U.S. Rep. Mel Watt announced Friday that he’ll resign from Congress Jan. 6, officially clearing the way for a crowded race – and two separate elections – for his seat.
His resignation will become effective when he’s sworn in as director of the Federal Housing Finance Agency.
The resignation will trigger a special election for the 12th District seat he’s held since 1993. At least six Democrats already are running in the heavily Democratic district that stretches from Charlotte to Greensboro. No Republican has announced.
But when that election will be is unclear. The date will be set by Gov. Pat McCrory.
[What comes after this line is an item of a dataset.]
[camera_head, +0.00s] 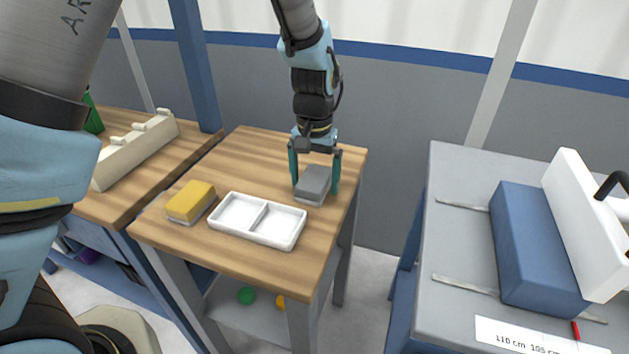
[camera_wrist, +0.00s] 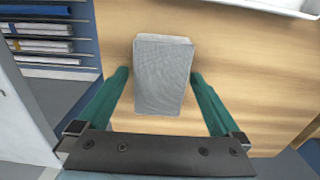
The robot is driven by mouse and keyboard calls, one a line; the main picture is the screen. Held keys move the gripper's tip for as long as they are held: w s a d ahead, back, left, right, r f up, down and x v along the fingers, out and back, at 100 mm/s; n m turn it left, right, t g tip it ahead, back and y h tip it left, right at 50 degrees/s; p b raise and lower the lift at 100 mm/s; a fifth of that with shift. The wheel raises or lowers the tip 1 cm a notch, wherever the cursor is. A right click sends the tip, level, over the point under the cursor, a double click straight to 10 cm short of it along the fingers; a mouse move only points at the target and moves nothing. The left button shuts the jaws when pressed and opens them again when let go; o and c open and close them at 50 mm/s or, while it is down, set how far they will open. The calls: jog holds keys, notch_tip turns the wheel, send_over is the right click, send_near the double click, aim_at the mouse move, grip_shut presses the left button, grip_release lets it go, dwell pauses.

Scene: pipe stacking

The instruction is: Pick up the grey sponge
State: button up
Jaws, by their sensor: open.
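The grey sponge (camera_head: 313,183) lies on the small wooden table, near its right edge. My gripper (camera_head: 315,184) is open and points down over it, one green finger on each side of the sponge. In the wrist view the sponge (camera_wrist: 162,74) lies between and just beyond the two green fingertips of my gripper (camera_wrist: 159,76), with a gap on the left and a narrower one on the right. I cannot tell whether either finger touches it.
A white two-part tray (camera_head: 231,232) is left of the sponge, and a yellow sponge (camera_head: 190,201) is farther left. The wooden table (camera_head: 258,144) has clear room at its back. A grey bench (camera_head: 455,235) with a blue and white device stands at right.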

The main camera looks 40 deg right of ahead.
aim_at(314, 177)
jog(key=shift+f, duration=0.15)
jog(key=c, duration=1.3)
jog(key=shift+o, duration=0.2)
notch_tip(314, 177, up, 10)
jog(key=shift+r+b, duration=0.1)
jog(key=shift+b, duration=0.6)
“We’re working with the Board of Elections on a schedule right now,” Bob Stephens, the governor’s general counsel, said in a statement Friday. “We have to take into consideration setting time for a filing period, absentee voting, primary election(s) and the special election.”
A special election could set up a confusing schedule for candidates and voters.
Next year’s regularly scheduled primary is May 6. Filing opens Feb. 10. Watt’s seat, like other congressional races, will be up for grabs.
But a special election could be held as early as March, even late February. Or it could be in May, concurrent with the regular election schedule. Then there would be a likely runoff and a general election.
To make matters more confusing, candidates running in the special election almost certainly would run in the regular election. If the elections are concurrent, their names could appear twice on the same ballot.
“Obviously what we need is certainty and a schedule that doesn’t confuse the public,” said state Sen. Malcolm Graham, one of four Charlotteans running for the seat. “There’s a lot of … educating that will have to happen.”
Graham already has been campaigning. So have his rivals.
State Rep. Alma Adams of Greensboro, the only woman in the race, picked up three endorsements this week.
One is from Emily’s List, a national organization that helps fill the coffers of pro-abortion rights, Democratic women. The North Carolina Association of Educators also backs the retired teacher, as does the International Brotherhood of Teamsters.
“They’re pretty key,” Adams said Friday. “They’re great organizations that have a large following.”
Rep. Marcus Brandon of High Point touted the endorsement of the Gay & Lesbian Victory Fund. That promises a national fundraising base for Brandon, who already led his rivals in fundraising at the end of September.
The state’s only openly gay legislator would be the first openly gay congressman from a Southern state.
George Battle III said he’ll bring experience in health care and education that his rivals lack. The general counsel for Charlotte-Mecklenburg Schools, he held the same position for 11 years with Carolinas HealthCare System.
“To my knowledge, nobody else in the race has that kind of experience,” he said.
Charlotte attorney Curtis Osborne, a newcomer to politics, hopes to use that to his advantage in the race.
“People are tired of politics and the gridlock that has come along with it recently,” he said. “They want somebody who’s going to listen to the people … and deal with the issues and not get bogged down in politics as usual.”
The latest in the race is James “Smuggie” Mitchell, a former Charlotte City Council member who ran unsuccessfully for mayor. He met with supporters Friday in Winston-Salem and Greensboro.
“I see this race as a reboot now that we know the seat is vacant,” he said. “I just didn’t think it was right to campaign for a seat that wasn’t vacant.”
Mitchell is one of four candidates from Mecklenburg County, which has 52 percent of the district’s population. Guilford County has 27 percent.
Concurrent elections possible
Depending on the scheduling, all the candidates could face a gauntlet of elections.
The schedule will have to account for such things as a legally mandated 45-day period to get absentee ballots overseas and a required 10-week interval between a primary election and a runoff, if needed.
Mecklenburg Elections Director Michael Dickerson said the options run from three separate special elections (two primaries and a general) – for a total of six with the normally scheduled elections – to holding the special and regular primaries on the same day.
Concurrent elections would have at least one benefit, he said. At a cost of roughly $200,000 per election in Mecklenburg alone, they’d be cheaper.
All of that means that Watt’s seat could be vacant for months. In the meantime, his staff would continue working with constituents, under the auspices of the House clerk.